= Supplied records =
——

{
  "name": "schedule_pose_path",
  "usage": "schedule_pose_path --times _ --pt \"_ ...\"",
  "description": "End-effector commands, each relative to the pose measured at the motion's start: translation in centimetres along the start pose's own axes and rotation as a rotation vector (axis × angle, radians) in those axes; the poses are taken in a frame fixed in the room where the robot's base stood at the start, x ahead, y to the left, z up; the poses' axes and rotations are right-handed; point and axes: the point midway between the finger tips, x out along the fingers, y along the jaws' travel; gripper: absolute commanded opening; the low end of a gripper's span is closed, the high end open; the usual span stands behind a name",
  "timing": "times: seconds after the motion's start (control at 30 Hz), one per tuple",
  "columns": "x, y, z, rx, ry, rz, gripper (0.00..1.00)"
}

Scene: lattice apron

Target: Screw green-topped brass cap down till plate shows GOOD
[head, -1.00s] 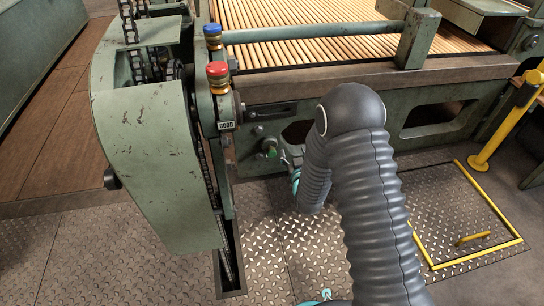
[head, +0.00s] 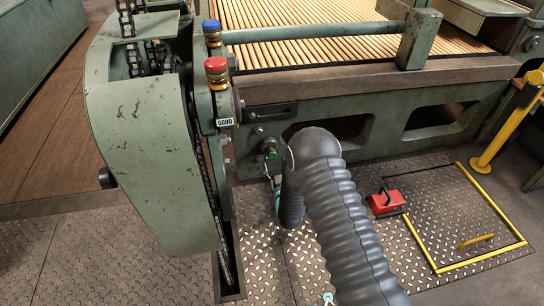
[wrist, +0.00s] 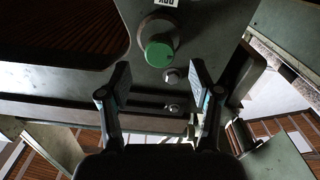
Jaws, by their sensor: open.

——

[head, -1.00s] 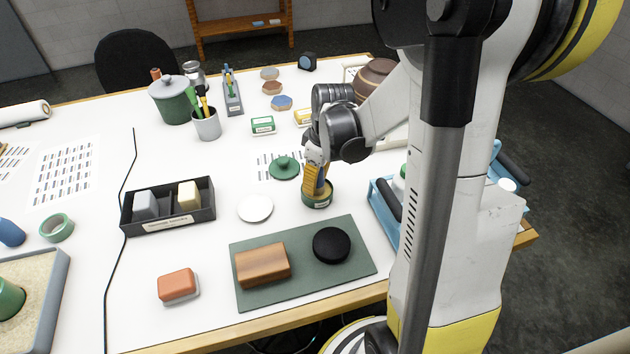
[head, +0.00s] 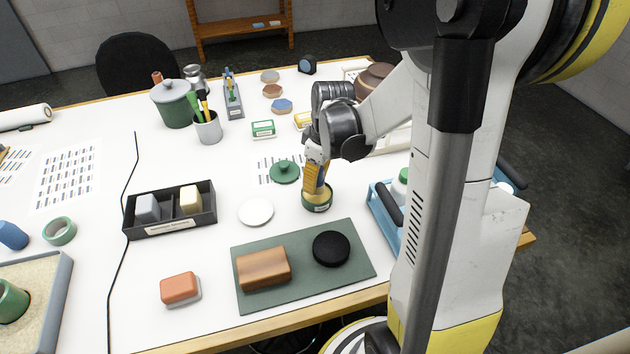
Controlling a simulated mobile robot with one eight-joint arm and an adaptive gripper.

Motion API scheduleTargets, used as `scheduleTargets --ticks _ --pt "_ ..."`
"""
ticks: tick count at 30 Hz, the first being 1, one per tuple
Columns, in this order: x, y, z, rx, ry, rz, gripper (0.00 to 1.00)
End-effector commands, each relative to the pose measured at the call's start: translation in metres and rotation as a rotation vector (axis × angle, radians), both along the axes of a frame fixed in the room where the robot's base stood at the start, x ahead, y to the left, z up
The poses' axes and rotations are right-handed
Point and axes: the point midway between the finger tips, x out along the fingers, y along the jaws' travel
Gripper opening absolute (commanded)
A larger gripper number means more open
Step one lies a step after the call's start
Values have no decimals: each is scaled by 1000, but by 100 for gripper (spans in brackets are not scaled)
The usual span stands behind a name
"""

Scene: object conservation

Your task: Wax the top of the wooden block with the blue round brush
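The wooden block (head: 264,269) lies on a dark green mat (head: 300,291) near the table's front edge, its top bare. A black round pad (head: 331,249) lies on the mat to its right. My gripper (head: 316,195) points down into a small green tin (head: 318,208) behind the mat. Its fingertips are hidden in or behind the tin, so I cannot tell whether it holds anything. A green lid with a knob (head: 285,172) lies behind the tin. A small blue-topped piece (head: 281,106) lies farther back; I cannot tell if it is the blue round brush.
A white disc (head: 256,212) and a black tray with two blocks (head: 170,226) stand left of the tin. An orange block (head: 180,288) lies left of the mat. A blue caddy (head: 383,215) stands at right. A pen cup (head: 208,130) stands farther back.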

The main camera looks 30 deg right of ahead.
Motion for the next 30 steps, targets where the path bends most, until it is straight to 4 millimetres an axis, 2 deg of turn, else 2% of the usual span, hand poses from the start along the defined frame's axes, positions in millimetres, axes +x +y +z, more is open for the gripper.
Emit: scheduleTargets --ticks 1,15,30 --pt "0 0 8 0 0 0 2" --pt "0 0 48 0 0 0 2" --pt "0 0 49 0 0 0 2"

——

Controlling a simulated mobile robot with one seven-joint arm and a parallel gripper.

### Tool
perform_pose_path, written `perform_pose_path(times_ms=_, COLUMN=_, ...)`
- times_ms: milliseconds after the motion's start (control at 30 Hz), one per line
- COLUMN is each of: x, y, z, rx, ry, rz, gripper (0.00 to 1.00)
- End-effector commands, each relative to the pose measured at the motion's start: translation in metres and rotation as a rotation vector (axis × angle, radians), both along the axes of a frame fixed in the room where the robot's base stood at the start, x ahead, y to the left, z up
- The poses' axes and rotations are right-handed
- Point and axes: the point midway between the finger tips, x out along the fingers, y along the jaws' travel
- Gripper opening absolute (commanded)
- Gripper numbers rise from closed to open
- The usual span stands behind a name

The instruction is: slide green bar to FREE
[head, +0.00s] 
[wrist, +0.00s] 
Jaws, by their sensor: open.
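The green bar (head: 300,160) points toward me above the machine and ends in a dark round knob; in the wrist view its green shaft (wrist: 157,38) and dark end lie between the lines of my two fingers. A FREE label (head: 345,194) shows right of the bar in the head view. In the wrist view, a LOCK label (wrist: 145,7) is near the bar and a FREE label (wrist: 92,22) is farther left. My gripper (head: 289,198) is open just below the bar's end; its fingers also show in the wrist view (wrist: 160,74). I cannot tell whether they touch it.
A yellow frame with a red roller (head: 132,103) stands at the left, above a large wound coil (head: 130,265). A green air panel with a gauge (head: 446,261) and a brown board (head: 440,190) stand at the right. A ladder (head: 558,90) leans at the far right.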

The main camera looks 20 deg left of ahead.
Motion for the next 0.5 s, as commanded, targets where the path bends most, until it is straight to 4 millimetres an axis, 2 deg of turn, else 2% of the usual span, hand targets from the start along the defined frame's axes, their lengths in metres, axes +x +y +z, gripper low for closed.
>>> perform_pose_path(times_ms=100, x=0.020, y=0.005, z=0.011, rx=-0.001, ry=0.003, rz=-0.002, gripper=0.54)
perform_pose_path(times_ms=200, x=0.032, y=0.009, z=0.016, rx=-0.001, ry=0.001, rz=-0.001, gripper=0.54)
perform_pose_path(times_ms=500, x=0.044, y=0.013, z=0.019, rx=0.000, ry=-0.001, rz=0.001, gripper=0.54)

——

Which lines above hold the word "joint"? Copy each of them.

Controlling a simulated mobile robot with one eight-joint arm and an adaptive gripper.
Controlling a simulated mobile robot with one seven-joint arm and a parallel gripper.

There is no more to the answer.